386. Telegram From the Embassy in Canada to the Department of State1

339. From Dean. Reported Canadian Secretary External Affairs results London negotiations and stated UK and western Europeans considering whether they could accept some phase out proposal in addition to 6 mile territorial sea and 6 mile exclusive fishing zone for coastal state and that without their cooperation and with 18 Soviet-Arab votes against US with possible maximum of 89, we did not see how Canadian proposal of straight 6 plus 6 [with?] bilaterals could get necessary two-thirds. Stated we understood their and our defense people were in complete agreement on absolute necessity maintain maximum territorial sea of 6 miles.

They are apparently leading group of smaller states including Iceland, Denmark and Norway and Asian-African states some of whom they insist will not vote for any proposal which recognizes existence of historic or traditional fishing rights in exclusive fishing zone but are willing to negotiate bilateral agreements in good faith if the formula itself terminates the historic or traditional fishing rights. We pointed out great difficulty politically for nations to vote for formula which completely terminated their fishing rights without knowing specifically what they could get in return, whether agreement could be reached on bilateral and whether bilaterals would be ratified. They appear to believe they can split western Europeans and get some for their formula and while they did not claim that their formula would necessarily get two-thirds vote they insisted that they thought it [Page 741] had a better chance than ours. Quite apparent they are leaders of this bloc and have done considerable work lining up nations for their formula and are not willing at this point to abandon this leadership.

Pointed out we both were in agreement on absolute necessity on getting successful formula which would maintain territorial sea with maximum 6 miles, that our formula would give them in substance everything that they wanted without litigation and even assuming that they got two-thirds without acquiescence commercial fishing states they might still have long period of litigation and disagreement among allies.

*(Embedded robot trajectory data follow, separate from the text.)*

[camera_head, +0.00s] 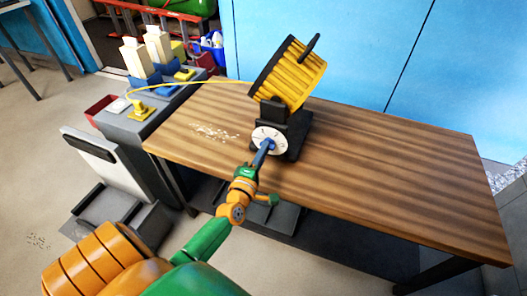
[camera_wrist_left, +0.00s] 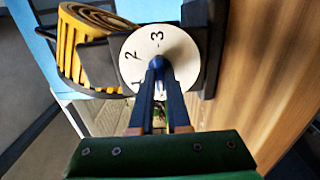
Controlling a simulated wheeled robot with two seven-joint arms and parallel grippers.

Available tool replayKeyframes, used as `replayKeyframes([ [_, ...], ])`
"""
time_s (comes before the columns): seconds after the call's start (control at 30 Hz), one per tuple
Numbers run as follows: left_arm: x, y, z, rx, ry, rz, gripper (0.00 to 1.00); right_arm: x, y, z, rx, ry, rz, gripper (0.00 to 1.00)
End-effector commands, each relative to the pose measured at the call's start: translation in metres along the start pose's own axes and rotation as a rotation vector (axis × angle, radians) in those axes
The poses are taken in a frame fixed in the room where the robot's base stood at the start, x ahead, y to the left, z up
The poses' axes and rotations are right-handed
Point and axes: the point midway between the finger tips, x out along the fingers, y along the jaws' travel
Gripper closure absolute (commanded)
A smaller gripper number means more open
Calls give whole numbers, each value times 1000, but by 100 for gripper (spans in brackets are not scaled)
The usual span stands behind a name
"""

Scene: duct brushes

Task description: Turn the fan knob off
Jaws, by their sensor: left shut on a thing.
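A yellow fan (camera_head: 291,75) with a black base stands on the wooden table (camera_head: 380,175). A white dial (camera_head: 262,133) with dark marks faces me on the front of its base. In the left wrist view the dial (camera_wrist_left: 182,62) shows the numbers 2 and 3 and part of another mark. The blue knob (camera_wrist_left: 157,65) sits at the dial's middle. My left gripper (camera_head: 268,146) reaches the dial and is shut on the knob; its two blue fingers (camera_wrist_left: 159,85) close around it and hide part of it. My right gripper is not in view.
Pale crumbs (camera_head: 215,132) lie on the table. The table's right half is clear. A blue wall stands behind.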

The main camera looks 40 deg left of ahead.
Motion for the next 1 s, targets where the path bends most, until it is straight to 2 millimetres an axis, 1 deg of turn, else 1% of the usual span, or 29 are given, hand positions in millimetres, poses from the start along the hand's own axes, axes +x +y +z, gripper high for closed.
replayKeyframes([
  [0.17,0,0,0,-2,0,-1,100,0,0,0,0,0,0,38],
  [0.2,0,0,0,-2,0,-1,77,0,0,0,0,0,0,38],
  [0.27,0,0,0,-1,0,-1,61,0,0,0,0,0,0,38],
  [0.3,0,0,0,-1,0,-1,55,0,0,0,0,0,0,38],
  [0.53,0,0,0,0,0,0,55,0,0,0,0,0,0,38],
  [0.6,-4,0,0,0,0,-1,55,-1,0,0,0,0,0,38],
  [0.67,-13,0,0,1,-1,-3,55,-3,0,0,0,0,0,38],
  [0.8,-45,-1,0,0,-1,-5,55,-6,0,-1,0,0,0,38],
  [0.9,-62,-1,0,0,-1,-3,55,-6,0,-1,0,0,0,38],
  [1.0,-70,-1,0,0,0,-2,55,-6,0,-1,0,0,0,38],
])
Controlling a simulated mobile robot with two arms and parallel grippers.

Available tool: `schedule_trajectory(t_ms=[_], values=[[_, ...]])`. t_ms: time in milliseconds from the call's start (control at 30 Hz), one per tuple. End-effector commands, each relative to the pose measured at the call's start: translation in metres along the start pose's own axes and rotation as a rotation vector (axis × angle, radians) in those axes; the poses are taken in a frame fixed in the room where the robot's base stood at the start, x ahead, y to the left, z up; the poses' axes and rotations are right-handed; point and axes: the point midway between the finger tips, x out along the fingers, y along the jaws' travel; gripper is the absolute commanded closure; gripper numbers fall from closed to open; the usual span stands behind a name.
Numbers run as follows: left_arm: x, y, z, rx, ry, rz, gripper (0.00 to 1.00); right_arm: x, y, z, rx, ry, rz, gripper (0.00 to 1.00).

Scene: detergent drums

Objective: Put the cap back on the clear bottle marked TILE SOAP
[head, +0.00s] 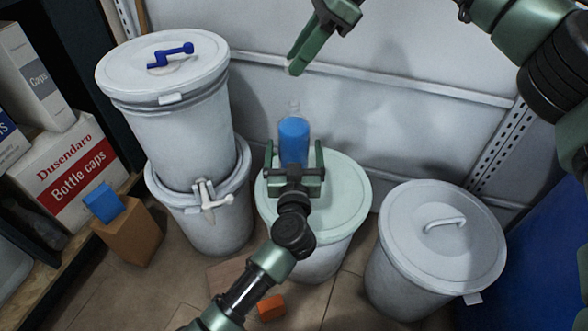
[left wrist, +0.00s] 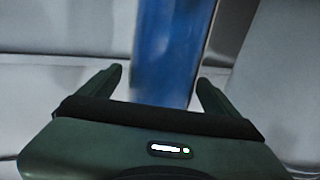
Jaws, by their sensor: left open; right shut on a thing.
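The clear bottle (head: 293,140) holds blue liquid and appears upright at the middle drum, its bare clear neck on top. No marking is readable, and its base is hidden behind my left gripper. My left gripper (head: 294,160) is open, one finger on each side of the bottle. In the left wrist view the bottle (left wrist: 170,50) shows between and beyond the open fingers (left wrist: 160,85). My right gripper (head: 298,66) is above the bottle, near the wall, its fingers shut. What it holds is hidden by the fingers, probably the cap; no cap shows elsewhere.
The middle drum (head: 345,200) has a pale flat lid. A stacked drum with a blue crank (head: 172,55) and white tap (head: 213,196) stands left. A handled drum (head: 440,250) stands right. A brown box (head: 130,235), blue block (head: 102,204) and orange block (head: 270,307) are lower left.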

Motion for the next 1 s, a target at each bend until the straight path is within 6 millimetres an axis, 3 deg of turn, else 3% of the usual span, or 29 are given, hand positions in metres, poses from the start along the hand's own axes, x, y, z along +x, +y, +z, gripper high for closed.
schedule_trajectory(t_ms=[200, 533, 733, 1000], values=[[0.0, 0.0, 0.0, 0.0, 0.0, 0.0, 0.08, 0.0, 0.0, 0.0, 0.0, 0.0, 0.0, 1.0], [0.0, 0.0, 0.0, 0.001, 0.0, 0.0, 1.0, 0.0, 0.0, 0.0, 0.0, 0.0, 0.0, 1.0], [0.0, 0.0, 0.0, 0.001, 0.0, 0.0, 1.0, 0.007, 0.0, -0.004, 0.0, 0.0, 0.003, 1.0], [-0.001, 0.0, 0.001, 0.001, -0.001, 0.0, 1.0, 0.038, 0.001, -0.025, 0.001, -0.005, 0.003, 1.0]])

They asked if we were still willing to attempt negotiate bilateral on phase out period with straight 6 plus 6 formula and we answered that we could not at this point. Said we wished to continue to work very closely with them and to continue exchange views. Believe they might come to our formula at conference as fallback but are not prepared to do so now.

Wigglesworth
  1. Source: Department State, Central Files, 399.731/11–2759. Confidential. Received November 28, 3:06 a.m.